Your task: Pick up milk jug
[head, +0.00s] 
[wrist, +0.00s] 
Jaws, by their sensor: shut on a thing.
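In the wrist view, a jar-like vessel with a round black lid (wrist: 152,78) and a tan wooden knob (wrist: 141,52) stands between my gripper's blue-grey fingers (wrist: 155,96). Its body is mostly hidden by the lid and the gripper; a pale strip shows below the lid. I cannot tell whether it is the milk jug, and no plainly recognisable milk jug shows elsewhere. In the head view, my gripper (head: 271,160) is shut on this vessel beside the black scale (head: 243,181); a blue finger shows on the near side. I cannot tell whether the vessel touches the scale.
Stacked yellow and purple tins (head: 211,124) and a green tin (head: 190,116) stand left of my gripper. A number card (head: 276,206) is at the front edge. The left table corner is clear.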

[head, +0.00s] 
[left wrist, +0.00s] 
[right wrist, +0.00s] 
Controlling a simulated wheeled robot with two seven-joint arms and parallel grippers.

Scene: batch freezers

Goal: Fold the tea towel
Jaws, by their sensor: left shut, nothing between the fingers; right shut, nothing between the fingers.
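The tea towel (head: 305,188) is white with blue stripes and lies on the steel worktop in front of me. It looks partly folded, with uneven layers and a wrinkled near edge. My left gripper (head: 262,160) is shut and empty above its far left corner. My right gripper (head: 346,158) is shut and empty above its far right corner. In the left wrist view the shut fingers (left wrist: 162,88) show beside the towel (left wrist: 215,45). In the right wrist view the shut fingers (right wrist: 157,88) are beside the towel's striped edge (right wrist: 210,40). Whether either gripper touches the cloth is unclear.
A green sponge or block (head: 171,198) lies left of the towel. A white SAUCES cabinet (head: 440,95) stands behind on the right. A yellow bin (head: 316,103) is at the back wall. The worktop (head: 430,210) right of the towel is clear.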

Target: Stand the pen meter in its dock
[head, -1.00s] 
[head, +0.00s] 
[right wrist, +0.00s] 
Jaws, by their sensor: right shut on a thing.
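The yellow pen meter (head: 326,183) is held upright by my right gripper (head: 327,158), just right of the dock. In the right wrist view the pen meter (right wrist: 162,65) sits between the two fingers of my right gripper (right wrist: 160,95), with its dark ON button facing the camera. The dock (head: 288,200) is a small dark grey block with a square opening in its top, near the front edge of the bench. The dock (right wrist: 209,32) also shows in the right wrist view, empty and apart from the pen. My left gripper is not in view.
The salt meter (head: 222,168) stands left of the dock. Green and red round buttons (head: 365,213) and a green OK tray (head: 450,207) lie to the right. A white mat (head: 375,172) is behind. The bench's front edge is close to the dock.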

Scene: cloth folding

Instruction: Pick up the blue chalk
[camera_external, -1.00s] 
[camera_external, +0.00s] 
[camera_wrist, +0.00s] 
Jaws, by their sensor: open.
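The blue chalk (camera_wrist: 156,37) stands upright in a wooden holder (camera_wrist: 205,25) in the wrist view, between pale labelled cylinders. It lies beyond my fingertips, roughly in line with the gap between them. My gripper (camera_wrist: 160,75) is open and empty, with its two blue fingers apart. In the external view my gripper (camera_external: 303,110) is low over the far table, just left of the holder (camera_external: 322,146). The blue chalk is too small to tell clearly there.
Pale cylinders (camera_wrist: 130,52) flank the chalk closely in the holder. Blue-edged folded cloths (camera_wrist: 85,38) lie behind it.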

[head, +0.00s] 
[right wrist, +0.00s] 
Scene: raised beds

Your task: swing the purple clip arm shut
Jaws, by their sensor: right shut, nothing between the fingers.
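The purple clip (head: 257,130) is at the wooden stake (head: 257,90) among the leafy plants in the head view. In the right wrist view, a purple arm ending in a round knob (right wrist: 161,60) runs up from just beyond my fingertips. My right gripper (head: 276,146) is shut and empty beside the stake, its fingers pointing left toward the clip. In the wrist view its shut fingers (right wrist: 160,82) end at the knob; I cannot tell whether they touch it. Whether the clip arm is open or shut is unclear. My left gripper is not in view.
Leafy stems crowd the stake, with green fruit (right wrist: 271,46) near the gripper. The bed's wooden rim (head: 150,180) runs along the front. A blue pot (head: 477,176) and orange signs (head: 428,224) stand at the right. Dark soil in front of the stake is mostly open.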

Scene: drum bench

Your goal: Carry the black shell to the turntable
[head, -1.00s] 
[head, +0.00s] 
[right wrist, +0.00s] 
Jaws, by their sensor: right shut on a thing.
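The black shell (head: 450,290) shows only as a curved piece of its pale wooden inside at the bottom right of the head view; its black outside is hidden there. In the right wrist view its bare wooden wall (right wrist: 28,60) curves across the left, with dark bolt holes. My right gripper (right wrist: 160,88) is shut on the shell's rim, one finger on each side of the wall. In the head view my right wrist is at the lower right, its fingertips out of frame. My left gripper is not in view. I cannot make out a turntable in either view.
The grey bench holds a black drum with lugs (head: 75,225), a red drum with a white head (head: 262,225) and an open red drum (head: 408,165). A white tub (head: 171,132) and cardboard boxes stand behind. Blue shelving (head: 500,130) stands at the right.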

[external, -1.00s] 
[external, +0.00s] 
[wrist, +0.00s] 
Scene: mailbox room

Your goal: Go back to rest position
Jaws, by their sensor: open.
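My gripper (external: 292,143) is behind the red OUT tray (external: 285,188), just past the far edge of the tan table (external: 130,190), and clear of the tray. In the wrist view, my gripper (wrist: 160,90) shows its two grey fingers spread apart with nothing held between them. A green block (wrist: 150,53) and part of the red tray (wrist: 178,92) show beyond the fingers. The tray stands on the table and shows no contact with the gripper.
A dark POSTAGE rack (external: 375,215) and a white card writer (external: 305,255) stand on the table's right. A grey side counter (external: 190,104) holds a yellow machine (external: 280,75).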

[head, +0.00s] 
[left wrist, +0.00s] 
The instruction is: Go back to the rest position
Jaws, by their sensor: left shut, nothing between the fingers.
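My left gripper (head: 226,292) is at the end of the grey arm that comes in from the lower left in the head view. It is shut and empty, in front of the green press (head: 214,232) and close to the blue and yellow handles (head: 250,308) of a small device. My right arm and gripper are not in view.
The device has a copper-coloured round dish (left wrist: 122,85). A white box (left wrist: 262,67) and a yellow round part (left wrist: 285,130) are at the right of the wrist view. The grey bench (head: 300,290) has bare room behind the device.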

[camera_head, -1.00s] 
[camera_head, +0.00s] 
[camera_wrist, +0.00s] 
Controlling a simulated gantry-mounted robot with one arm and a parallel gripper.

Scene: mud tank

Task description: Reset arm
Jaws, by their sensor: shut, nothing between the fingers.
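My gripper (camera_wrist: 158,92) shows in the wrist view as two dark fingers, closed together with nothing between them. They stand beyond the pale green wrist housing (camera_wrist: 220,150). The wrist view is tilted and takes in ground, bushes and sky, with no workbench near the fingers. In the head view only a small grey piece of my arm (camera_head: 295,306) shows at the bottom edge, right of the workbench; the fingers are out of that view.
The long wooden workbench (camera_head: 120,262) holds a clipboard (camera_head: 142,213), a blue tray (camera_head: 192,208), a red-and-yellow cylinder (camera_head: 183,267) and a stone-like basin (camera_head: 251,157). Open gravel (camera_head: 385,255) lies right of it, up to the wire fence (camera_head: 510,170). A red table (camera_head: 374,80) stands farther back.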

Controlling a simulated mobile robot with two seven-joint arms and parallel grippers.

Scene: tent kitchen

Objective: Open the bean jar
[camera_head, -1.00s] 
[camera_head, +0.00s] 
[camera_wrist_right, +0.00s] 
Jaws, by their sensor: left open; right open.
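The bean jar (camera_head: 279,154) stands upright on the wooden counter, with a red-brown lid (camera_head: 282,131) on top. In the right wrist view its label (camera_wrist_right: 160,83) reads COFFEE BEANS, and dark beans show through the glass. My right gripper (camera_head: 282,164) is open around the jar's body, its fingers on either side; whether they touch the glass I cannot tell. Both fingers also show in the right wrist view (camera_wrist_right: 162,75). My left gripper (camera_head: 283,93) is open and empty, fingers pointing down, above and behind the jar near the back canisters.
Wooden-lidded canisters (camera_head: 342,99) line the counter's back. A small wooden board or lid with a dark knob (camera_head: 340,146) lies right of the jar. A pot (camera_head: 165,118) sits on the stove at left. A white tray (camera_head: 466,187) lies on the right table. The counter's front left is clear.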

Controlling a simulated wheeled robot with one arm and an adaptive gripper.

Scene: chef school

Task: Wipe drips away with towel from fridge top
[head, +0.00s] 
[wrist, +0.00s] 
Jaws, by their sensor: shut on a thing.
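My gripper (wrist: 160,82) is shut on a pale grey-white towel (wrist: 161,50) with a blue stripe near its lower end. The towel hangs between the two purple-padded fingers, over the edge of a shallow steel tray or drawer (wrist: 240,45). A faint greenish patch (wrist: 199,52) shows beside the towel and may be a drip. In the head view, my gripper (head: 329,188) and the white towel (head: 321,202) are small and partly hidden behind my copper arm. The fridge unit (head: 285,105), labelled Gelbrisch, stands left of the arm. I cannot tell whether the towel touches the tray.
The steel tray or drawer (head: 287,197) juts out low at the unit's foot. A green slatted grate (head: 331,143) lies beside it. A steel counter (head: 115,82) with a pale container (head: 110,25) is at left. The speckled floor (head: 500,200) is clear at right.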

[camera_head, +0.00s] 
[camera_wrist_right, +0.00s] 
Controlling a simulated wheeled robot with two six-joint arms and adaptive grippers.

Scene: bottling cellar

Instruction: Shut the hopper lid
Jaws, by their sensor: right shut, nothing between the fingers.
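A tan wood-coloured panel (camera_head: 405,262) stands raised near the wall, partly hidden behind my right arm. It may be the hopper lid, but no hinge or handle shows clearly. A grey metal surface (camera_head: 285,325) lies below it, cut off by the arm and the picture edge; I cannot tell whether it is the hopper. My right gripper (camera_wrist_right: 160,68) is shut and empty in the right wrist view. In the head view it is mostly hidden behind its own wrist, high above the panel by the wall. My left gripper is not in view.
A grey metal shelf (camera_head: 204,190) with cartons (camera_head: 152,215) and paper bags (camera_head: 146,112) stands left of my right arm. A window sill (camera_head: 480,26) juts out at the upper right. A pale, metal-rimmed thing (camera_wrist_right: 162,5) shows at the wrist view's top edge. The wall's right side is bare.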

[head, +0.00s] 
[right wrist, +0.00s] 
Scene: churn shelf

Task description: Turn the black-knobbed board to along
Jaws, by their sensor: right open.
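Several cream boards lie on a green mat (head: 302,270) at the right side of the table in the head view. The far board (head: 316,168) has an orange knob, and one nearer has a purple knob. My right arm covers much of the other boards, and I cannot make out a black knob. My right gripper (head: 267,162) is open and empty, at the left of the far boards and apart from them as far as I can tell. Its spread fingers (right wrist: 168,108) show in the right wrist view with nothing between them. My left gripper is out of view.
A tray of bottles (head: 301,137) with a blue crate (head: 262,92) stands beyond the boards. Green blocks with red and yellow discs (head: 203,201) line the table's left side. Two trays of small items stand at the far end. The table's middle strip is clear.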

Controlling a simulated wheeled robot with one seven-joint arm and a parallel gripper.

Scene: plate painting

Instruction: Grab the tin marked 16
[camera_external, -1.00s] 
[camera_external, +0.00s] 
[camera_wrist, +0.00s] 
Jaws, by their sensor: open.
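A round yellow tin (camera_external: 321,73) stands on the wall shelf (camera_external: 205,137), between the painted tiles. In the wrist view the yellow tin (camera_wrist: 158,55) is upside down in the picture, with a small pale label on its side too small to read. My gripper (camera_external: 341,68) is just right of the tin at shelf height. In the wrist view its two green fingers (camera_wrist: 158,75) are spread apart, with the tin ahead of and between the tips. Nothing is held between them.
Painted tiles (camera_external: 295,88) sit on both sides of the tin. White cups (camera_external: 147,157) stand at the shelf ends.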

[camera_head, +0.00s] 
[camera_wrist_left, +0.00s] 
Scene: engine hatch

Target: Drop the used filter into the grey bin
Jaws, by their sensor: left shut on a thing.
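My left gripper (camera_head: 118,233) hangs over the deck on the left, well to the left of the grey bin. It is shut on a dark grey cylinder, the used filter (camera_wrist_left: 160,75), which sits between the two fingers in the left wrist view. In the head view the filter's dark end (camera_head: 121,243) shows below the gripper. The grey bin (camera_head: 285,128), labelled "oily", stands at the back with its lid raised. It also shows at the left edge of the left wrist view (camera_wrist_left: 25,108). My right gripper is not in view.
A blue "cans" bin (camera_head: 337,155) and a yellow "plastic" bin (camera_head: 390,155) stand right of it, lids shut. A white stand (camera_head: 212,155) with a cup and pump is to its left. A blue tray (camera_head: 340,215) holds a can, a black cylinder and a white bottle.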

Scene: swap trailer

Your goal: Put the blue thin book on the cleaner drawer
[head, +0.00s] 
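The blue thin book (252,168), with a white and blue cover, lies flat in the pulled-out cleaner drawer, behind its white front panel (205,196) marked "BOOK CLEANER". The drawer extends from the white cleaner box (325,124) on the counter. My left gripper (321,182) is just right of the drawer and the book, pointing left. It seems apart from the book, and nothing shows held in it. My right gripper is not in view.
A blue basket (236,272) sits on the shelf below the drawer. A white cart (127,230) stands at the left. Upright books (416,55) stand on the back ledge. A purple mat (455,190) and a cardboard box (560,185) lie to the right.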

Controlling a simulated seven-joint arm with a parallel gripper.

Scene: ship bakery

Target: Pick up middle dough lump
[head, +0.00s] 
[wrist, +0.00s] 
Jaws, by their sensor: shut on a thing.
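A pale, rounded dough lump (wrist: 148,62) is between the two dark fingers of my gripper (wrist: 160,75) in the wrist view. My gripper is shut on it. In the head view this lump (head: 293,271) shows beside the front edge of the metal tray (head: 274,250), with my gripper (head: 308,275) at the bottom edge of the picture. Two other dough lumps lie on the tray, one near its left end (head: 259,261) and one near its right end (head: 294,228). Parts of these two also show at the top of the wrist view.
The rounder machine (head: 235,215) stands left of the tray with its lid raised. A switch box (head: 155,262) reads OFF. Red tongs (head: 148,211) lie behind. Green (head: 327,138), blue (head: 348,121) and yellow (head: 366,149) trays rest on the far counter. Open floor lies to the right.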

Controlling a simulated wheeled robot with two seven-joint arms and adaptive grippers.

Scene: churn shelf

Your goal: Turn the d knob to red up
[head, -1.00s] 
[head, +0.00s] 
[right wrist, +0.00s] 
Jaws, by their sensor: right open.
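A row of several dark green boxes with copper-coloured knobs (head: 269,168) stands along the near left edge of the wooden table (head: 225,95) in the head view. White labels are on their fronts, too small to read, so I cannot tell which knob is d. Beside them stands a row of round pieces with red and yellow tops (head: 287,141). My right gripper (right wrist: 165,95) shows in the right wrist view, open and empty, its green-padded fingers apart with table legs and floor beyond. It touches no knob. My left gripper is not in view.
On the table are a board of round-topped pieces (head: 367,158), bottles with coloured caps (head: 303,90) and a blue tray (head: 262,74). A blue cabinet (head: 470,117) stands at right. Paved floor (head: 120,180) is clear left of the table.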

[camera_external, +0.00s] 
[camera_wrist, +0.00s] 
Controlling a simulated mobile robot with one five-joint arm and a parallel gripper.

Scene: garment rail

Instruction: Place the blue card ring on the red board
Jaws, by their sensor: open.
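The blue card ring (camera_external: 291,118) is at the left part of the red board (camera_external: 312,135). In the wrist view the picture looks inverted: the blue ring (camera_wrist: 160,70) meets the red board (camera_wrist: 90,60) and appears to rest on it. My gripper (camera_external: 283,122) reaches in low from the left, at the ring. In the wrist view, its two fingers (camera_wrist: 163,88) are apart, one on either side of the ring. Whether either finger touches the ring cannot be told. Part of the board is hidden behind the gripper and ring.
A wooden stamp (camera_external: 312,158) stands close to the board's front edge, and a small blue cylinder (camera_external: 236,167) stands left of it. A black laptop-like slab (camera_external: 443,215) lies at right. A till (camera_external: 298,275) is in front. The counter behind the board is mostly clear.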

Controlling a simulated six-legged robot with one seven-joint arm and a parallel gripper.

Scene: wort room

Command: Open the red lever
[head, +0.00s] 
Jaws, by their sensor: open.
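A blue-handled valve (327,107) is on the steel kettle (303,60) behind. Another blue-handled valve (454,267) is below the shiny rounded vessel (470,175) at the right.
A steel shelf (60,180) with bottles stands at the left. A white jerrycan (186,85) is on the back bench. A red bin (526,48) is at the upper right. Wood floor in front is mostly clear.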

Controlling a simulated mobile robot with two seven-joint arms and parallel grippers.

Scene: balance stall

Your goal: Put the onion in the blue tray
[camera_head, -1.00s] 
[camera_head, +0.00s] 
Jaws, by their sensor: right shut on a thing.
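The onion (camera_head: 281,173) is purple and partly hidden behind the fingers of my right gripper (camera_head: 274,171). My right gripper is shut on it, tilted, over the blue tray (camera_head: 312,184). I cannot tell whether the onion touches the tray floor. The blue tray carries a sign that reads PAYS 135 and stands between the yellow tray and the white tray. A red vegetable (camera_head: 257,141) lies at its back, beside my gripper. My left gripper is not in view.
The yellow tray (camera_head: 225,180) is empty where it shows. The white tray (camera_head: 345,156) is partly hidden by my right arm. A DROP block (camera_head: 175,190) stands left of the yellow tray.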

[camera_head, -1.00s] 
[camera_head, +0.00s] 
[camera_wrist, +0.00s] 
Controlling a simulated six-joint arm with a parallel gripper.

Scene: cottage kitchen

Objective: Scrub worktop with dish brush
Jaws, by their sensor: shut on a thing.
·····
DIRECTIVE
Pick out the lines containing the string "Objective" and show them.

TASK OUTPUT
Objective: Open the bean jar
Objective: Scrub worktop with dish brush

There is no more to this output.